What is asked ▸
Leave out the pictures and return every entry exactly as it appears.

Robot episode rows
....

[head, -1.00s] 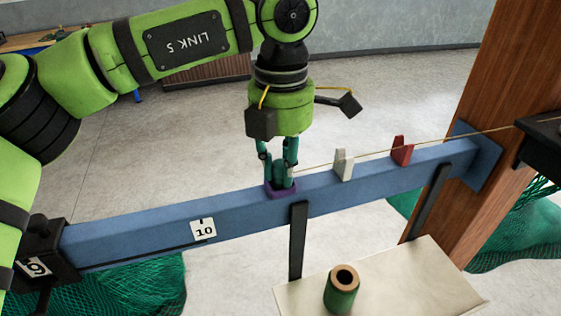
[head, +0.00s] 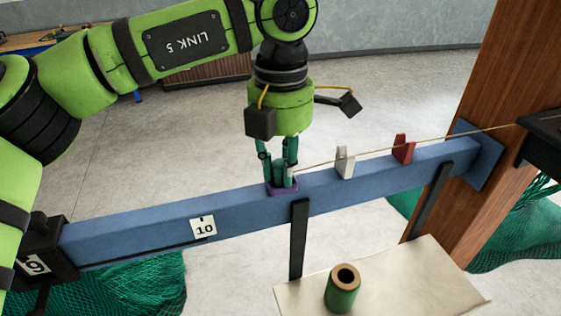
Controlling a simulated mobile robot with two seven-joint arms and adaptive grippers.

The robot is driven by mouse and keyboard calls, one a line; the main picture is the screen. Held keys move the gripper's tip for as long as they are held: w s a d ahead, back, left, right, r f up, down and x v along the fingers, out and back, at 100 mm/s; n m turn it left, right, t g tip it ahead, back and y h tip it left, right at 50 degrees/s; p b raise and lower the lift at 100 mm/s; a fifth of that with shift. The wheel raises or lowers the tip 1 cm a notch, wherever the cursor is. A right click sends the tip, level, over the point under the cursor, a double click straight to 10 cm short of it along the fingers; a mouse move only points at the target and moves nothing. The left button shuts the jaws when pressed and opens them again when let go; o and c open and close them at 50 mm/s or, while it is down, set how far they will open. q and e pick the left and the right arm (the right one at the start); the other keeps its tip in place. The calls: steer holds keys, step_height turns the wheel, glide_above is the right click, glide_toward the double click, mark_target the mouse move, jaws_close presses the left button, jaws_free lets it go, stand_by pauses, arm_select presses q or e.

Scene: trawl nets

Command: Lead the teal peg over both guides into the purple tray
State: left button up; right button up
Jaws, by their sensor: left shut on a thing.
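My left gripper (head: 279,170) points down over the blue beam and is shut on the teal peg (head: 281,172). The peg stands upright in or right at the small purple tray (head: 271,187) on the beam's top; I cannot tell whether it touches the tray floor. A thin cord (head: 370,155) runs from beside the peg to the right. It passes the white guide (head: 345,163) and the red guide (head: 403,149), both on the beam, appearing to lie across their notches. My right gripper is not in view.
The blue beam (head: 140,230) runs from a black clamp (head: 38,264) at left to a wooden post (head: 500,110) at right. A green spool (head: 342,290) stands on a pale board (head: 410,285) below. Green nets (head: 140,288) lie on the floor. The beam's left stretch is clear.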

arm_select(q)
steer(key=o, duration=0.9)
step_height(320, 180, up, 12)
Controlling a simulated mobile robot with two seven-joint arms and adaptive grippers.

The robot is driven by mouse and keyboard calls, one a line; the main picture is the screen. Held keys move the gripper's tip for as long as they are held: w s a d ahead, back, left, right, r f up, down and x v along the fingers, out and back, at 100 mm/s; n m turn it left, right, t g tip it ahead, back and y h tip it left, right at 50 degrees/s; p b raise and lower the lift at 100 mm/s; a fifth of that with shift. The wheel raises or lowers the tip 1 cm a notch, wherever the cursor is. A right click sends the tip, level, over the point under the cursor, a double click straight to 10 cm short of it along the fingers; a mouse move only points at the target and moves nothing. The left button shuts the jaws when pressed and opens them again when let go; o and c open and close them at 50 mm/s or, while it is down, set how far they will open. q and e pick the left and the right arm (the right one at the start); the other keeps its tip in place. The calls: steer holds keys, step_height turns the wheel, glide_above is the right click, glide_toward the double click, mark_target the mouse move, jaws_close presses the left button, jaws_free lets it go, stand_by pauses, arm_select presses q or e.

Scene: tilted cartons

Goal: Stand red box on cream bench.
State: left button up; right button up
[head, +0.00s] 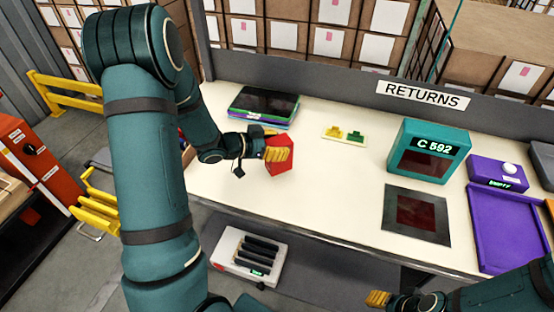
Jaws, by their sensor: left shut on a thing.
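The red box (280,167) is at the left-middle of the cream bench (335,200) in the head view. My left gripper (276,154) is shut on it, with its yellow fingers across the box. The box looks tilted; I cannot tell whether its lower edge touches the bench top. Part of the box is hidden behind the fingers. My right gripper (378,298) shows only as yellow fingers at the bottom edge, in front of the bench and away from the box; its opening is not clear.
A stack of dark flat items (262,105) lies behind the box. A small tray with yellow and green pieces (345,134), a teal C 592 device (432,150), a dark flat panel (416,214) and a purple tray (507,232) are to the right. Bare bench lies between.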

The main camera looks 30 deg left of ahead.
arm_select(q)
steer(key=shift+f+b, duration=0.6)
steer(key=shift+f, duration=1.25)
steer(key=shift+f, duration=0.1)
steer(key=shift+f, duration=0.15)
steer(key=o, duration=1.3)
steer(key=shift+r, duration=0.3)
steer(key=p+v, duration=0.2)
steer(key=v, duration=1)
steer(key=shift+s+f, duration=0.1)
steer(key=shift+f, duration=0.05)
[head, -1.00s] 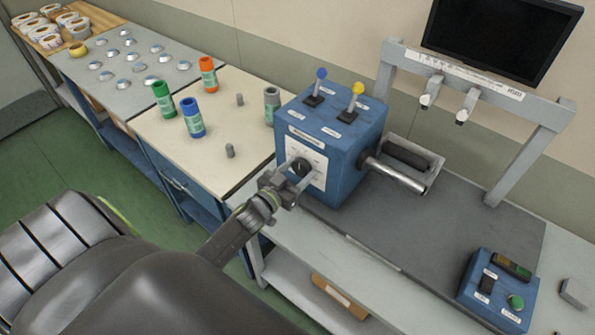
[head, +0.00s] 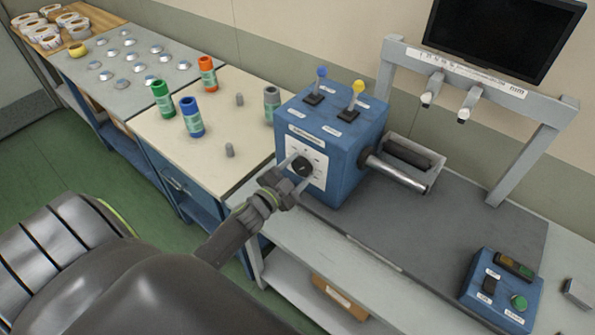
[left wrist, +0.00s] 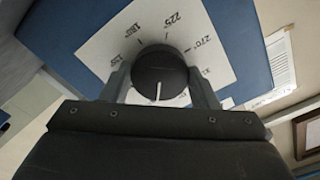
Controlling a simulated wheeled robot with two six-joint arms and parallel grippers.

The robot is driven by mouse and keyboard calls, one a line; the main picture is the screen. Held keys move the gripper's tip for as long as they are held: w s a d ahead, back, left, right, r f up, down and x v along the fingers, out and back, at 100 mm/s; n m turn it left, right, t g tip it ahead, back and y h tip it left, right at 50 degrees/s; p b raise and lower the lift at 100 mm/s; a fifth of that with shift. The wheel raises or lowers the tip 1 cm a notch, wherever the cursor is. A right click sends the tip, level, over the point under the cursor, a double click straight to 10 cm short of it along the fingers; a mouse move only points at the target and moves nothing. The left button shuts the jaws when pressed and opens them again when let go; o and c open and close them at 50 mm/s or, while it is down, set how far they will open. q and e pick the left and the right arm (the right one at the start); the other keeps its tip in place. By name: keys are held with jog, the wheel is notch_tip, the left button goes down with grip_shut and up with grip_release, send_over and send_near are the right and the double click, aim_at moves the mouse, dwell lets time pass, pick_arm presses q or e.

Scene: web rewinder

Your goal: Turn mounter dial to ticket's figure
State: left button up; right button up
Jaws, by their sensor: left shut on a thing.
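The black round dial (head: 302,167) sits on a white scale plate (head: 318,178) on the front of the blue mounter box (head: 352,165). My left gripper (head: 297,172) is at the dial, with its fingers on either side of it. In the left wrist view the gripper (left wrist: 160,88) is shut on the dial (left wrist: 160,68). The dial's white pointer line runs down toward the gripper's palm in that view. The figures 180, 225 and 270 show along the plate's far side; the figure at the pointer is hidden. I cannot make out a ticket's figure. My right gripper is out of view.
Blue and yellow levers (head: 357,88) stand on the box. A metal roller (head: 402,174) sticks out to its right. A control box (head: 500,290) stands front right under a dark monitor (head: 505,35). Green, blue and orange tubes stand on the left table (head: 190,150).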

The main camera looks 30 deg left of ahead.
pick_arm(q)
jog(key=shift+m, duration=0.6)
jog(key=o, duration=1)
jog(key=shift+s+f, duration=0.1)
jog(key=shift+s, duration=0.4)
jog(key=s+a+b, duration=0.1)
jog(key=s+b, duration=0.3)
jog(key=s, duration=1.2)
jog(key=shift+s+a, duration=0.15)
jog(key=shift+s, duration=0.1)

....

Solution for this task ▸
[head, -1.00s] 
[head, +0.00s] 
Controlling a simulated mobile robot with two seven-joint arms and adaptive grippers.

The robot is driven by mouse and keyboard calls, one a line; the main picture is the screen. Held keys move the gripper's tip for as long as they are held: w s a d ahead, back, left, right, r f up, down and x v along the fingers, out and back, at 100 mm/s; n m turn it left, right, t g tip it ahead, back and y h tip it left, right at 50 degrees/s; p b raise and lower the lift at 100 mm/s; a fifth of that with shift. The wheel raises or lowers the tip 1 cm a notch, wherever the cursor is. A right click sends the tip, level, over the point under the cursor, a double click straight to 10 cm short of it along the fingers; a mouse move only points at the target and moves nothing. The left button shuts the jaws when pressed and opens them again when let go; o and c open and close them at 50 mm/s or, while it is down, set how far they will open. q and e pick the left and the right arm (the right one at the start); the other keeps its tip in place. The calls: steer holds keys, step_height turns the wheel, glide_above is the right click, glide_toward the double click, mark_target the mouse move, jaws_close presses the left button, jaws_free lets it go, stand_by pauses, arm_select presses q or e.

Scene: trawl nets

Command: Lead the teal peg over both guides into the purple tray
State: left button up; right button up
Jaws, by their sensor: left shut on a thing.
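My left gripper (head: 279,170) points down over the blue beam and is shut on the teal peg (head: 281,172). The peg stands upright in or right at the small purple tray (head: 271,187) on the beam's top; I cannot tell whether it touches the tray floor. A thin cord (head: 370,155) runs from beside the peg to the right. It passes the white guide (head: 345,163) and the red guide (head: 403,149), both on the beam, appearing to lie across their notches. My right gripper is not in view.
The blue beam (head: 140,230) runs from a black clamp (head: 38,264) at left to a wooden post (head: 500,110) at right. A green spool (head: 342,290) stands on a pale board (head: 410,285) below. Green nets (head: 140,288) lie on the floor. The beam's left stretch is clear.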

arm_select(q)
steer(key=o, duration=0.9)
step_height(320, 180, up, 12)
Controlling a simulated mobile robot with two seven-joint arms and adaptive grippers.

The robot is driven by mouse and keyboard calls, one a line; the main picture is the screen. Held keys move the gripper's tip for as long as they are held: w s a d ahead, back, left, right, r f up, down and x v along the fingers, out and back, at 100 mm/s; n m turn it left, right, t g tip it ahead, back and y h tip it left, right at 50 degrees/s; p b raise and lower the lift at 100 mm/s; a fifth of that with shift. The wheel raises or lowers the tip 1 cm a notch, wherever the cursor is. A right click sends the tip, level, over the point under the cursor, a double click straight to 10 cm short of it along the fingers; a mouse move only points at the target and moves nothing. The left button shuts the jaws when pressed and opens them again when let go; o and c open and close them at 50 mm/s or, while it is down, set how far they will open. q and e pick the left and the right arm (the right one at the start); the other keeps its tip in place. The calls: steer holds keys, step_height turns the wheel, glide_above is the right click, glide_toward the double click, mark_target the mouse move, jaws_close presses the left button, jaws_free lets it go, stand_by pauses, arm_select presses q or e.

Scene: tilted cartons

Goal: Stand red box on cream bench.
State: left button up; right button up
[head, +0.00s] 
Jaws, by their sensor: left shut on a thing.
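The red box (280,167) is at the left-middle of the cream bench (335,200) in the head view. My left gripper (276,154) is shut on it, with its yellow fingers across the box. The box looks tilted; I cannot tell whether its lower edge touches the bench top. Part of the box is hidden behind the fingers. My right gripper (378,298) shows only as yellow fingers at the bottom edge, in front of the bench and away from the box; its opening is not clear.
A stack of dark flat items (262,105) lies behind the box. A small tray with yellow and green pieces (345,134), a teal C 592 device (432,150), a dark flat panel (416,214) and a purple tray (507,232) are to the right. Bare bench lies between.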

The main camera looks 30 deg left of ahead.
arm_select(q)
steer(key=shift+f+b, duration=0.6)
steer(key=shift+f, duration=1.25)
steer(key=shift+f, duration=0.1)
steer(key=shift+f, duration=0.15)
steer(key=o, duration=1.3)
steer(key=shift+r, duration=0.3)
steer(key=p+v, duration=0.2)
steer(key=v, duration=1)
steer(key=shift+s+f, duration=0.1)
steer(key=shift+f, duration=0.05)
[head, -1.00s] 
[head, +0.00s] 
[left wrist, +0.00s] 
Controlling a simulated wheeled robot with two six-joint arms and parallel grippers.

The robot is driven by mouse and keyboard calls, one a line; the main picture is the screen. Held keys move the gripper's tip for as long as they are held: w s a d ahead, back, left, right, r f up, down and x v along the fingers, out and back, at 100 mm/s; n m turn it left, right, t g tip it ahead, back and y h tip it left, right at 50 degrees/s; p b raise and lower the lift at 100 mm/s; a fifth of that with shift. The wheel raises or lowers the tip 1 cm a notch, wherever the cursor is. A right click sends the tip, level, over the point under the cursor, a double click straight to 10 cm short of it along the fingers; a mouse move only points at the target and moves nothing. The left button shuts the jaws when pressed and opens them again when let go; o and c open and close them at 50 mm/s or, while it is down, set how far they will open. q and e pick the left and the right arm (the right one at the start); the other keeps its tip in place. By name: keys are held with jog, the wheel is notch_tip, the left button goes down with grip_shut and up with grip_release, send_over and send_near are the right and the double click, aim_at moves the mouse, dwell lets time pass, pick_arm presses q or e.

Scene: web rewinder

Your goal: Turn mounter dial to ticket's figure
State: left button up; right button up
Jaws, by their sensor: left shut on a thing.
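The black round dial (head: 302,167) sits on a white scale plate (head: 318,178) on the front of the blue mounter box (head: 352,165). My left gripper (head: 297,172) is at the dial, with its fingers on either side of it. In the left wrist view the gripper (left wrist: 160,88) is shut on the dial (left wrist: 160,68). The dial's white pointer line runs down toward the gripper's palm in that view. The figures 180, 225 and 270 show along the plate's far side; the figure at the pointer is hidden. I cannot make out a ticket's figure. My right gripper is out of view.
Blue and yellow levers (head: 357,88) stand on the box. A metal roller (head: 402,174) sticks out to its right. A control box (head: 500,290) stands front right under a dark monitor (head: 505,35). Green, blue and orange tubes stand on the left table (head: 190,150).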

The main camera looks 30 deg left of ahead.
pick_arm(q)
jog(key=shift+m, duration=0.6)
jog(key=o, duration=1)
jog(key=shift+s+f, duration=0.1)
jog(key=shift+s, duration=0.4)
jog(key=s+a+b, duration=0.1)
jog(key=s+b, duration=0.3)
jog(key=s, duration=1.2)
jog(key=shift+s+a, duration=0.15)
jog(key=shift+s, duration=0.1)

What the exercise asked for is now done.